__Exercise instructions__: Repeat only the lines from the one containing "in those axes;" through the one containing "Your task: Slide", exactly as written, both ends included.

Begin Data supplied

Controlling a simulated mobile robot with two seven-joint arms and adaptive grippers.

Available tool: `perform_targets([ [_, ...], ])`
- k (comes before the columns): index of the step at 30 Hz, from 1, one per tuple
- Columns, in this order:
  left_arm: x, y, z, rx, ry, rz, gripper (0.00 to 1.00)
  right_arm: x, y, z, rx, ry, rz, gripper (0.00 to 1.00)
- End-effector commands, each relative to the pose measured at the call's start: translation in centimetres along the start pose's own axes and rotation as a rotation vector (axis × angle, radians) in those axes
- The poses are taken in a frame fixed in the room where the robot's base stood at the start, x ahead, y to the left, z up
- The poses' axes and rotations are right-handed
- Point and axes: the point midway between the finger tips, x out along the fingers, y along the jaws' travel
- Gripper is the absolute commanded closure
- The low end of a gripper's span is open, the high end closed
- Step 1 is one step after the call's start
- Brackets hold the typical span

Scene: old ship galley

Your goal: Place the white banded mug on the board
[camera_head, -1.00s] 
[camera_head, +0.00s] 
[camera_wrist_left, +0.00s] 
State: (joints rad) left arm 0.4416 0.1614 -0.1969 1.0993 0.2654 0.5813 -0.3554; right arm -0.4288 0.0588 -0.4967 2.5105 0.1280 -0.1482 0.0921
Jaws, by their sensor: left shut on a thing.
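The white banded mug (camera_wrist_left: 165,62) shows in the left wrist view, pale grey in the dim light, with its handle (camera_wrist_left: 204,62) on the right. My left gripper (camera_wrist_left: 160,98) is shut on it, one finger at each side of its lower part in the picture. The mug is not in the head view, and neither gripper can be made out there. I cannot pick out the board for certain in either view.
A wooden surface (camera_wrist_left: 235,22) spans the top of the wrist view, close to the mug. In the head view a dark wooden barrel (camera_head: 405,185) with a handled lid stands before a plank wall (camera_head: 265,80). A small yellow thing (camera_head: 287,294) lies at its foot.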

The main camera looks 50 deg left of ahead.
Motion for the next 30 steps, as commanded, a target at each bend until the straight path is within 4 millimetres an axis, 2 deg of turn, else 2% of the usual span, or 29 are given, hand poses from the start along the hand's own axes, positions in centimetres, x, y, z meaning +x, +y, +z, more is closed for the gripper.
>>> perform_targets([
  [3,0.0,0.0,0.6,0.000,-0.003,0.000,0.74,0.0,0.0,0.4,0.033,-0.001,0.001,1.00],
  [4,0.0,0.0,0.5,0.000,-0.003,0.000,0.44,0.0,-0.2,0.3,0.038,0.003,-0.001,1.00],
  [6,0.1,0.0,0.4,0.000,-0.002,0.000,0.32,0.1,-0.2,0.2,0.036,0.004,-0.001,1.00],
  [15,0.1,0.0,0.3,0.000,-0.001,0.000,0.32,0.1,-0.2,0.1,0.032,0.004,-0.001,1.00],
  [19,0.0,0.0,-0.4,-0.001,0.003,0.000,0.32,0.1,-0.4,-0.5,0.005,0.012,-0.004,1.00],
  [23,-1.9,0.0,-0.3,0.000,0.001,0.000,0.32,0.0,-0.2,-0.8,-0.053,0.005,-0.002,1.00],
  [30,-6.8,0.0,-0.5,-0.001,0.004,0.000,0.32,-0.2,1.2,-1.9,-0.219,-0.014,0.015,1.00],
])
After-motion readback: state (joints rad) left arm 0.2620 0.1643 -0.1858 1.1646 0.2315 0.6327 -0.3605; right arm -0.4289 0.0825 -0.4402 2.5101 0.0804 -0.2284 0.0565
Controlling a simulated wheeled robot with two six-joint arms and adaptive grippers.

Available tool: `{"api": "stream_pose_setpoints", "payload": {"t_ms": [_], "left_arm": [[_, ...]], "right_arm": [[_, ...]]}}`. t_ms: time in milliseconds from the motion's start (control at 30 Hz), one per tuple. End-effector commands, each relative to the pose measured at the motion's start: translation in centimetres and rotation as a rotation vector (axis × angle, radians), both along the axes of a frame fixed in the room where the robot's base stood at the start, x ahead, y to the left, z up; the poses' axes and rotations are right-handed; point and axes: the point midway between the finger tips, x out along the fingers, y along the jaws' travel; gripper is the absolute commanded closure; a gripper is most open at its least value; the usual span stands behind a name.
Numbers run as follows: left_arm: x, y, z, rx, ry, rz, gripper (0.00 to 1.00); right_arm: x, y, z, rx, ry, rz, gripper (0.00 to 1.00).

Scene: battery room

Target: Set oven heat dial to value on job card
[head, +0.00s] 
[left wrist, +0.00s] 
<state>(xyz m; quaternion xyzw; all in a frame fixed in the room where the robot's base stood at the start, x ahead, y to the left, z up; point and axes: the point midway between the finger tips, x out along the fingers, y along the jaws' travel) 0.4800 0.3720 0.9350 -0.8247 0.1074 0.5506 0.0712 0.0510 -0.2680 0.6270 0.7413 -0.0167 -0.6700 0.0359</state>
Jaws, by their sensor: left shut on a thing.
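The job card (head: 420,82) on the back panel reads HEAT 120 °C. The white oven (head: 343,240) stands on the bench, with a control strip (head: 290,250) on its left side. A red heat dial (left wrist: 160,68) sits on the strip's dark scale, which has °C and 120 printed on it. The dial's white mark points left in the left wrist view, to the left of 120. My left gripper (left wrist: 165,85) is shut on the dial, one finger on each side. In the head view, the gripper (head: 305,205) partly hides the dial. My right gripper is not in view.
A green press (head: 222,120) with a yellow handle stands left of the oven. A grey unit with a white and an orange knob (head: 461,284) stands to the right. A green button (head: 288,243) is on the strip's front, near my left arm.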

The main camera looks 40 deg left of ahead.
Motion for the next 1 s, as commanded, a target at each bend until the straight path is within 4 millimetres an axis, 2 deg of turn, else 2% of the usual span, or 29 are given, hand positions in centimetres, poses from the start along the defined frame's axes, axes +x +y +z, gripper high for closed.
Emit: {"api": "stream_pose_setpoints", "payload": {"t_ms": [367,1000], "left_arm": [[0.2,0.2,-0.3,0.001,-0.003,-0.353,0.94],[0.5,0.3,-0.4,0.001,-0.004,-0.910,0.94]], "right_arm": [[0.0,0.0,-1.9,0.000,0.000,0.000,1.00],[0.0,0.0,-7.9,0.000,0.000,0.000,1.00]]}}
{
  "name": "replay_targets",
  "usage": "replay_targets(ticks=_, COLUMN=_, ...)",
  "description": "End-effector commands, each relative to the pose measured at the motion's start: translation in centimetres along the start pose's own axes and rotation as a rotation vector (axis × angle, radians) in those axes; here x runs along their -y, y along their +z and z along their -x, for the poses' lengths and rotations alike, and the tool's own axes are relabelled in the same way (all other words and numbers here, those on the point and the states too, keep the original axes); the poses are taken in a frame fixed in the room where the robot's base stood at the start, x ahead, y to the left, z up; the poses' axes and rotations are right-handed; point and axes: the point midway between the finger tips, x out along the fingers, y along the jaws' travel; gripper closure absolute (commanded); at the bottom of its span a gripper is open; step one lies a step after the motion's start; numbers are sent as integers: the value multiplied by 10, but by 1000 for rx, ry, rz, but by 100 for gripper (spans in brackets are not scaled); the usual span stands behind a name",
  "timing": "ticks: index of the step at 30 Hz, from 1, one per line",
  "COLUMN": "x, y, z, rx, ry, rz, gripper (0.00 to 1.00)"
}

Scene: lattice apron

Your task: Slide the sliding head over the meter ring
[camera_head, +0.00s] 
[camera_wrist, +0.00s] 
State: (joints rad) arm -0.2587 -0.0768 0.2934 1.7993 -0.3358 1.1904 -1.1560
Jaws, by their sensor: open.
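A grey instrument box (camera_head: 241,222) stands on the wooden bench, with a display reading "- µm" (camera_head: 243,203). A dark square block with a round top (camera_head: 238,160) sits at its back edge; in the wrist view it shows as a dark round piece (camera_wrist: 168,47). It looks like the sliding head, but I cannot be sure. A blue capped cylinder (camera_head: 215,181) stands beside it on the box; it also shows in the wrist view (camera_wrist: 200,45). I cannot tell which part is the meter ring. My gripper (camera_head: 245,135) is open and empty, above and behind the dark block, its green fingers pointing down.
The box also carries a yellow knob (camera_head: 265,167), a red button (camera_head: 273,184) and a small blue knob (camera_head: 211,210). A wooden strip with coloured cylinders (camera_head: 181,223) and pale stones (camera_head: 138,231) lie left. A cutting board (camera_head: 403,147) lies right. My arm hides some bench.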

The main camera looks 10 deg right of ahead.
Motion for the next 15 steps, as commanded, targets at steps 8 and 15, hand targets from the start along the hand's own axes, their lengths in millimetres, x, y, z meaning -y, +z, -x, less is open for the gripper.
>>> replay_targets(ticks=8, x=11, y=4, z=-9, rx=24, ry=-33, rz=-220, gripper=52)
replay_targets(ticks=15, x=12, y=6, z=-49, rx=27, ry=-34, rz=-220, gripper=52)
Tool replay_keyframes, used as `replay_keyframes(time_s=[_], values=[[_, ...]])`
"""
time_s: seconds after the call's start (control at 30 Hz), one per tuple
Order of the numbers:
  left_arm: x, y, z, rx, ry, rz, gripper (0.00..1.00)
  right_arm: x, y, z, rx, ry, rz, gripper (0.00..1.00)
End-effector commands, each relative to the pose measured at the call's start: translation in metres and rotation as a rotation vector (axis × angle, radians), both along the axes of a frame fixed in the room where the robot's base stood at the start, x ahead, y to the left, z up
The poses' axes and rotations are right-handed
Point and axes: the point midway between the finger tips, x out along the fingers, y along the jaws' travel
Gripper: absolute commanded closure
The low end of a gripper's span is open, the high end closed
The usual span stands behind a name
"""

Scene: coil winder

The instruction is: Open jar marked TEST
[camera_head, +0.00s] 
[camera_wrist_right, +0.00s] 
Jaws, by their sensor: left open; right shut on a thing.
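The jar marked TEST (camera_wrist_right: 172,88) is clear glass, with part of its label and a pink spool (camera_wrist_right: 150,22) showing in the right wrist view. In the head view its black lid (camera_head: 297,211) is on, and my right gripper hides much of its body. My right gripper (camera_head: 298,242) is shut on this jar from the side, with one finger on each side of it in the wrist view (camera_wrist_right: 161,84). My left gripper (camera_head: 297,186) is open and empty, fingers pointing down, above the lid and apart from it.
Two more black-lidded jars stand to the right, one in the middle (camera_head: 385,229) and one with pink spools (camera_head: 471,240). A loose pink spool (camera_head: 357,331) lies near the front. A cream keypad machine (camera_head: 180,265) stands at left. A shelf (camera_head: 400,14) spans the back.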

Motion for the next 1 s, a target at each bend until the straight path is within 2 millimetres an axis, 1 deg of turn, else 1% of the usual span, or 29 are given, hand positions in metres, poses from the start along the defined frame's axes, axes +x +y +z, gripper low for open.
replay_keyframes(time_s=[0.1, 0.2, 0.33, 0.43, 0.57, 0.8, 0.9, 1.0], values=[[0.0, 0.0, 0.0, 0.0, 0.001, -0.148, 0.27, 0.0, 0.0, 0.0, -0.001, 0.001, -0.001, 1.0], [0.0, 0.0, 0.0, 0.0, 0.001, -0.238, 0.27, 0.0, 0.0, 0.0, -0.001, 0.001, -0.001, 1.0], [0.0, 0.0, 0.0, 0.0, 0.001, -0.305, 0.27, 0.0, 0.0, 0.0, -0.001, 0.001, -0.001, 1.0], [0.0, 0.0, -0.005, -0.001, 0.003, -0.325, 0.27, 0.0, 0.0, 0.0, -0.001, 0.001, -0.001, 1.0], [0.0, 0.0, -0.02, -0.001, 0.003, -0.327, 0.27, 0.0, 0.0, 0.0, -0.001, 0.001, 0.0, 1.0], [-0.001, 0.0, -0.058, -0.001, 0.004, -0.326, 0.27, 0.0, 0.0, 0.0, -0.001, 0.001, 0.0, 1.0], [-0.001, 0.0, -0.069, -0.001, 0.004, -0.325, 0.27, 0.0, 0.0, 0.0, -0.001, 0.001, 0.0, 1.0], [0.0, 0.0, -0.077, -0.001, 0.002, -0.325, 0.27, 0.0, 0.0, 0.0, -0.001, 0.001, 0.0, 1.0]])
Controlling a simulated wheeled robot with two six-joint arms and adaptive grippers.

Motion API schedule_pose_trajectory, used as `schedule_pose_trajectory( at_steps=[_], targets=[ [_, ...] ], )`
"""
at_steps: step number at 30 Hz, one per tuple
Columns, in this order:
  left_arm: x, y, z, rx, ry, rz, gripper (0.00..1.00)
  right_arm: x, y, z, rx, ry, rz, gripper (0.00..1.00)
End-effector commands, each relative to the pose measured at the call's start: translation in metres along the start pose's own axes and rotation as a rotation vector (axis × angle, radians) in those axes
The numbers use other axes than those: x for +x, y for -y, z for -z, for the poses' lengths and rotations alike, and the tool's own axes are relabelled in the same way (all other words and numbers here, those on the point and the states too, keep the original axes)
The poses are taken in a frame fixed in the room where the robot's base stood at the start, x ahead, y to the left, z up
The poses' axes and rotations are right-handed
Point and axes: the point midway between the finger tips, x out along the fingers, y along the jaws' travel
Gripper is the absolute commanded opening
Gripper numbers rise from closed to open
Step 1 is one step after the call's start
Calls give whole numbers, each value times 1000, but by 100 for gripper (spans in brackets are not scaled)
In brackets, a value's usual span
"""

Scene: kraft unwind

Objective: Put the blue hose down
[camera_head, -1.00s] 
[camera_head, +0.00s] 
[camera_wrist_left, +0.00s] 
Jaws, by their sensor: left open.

End Data supplied

__Reply to the task__:
  "description": "End-effector commands, each relative to the pose measured at the motion's start: translation in centimetres along the start pose's own axes and rotation as a rotation vector (axis × angle, radians) in those axes; here x runs along their -y, y along their +z and z along their -x, for the poses' lengths and rotations alike, and the tool's own axes are relabelled in the same way (all other words and numbers here, those on the point and the states too, keep the original axes); the poses are taken in a frame fixed in the room where the robot's base stood at the start, x ahead, y to the left, z up; the poses' axes and rotations are right-handed; point and axes: the point midway between the finger tips, x out along the fingers, y along the jaws' travel; gripper closure absolute (commanded); at the bottom of its span a gripper is open; step one lies a step after the motion's start; numbers are sent as integers: the value multiplied by 10, but by 1000 for rx, ry, rz, but by 100 for gripper (spans in brackets are not scaled); the usual span stands behind a name",
  "timing": "ticks: index of the step at 30 Hz, from 1, one per line",
  "COLUMN": "x, y, z, rx, ry, rz, gripper (0.00 to 1.00)"
}

Scene: lattice apron

Your task: Slide the sliding head over the meter ring

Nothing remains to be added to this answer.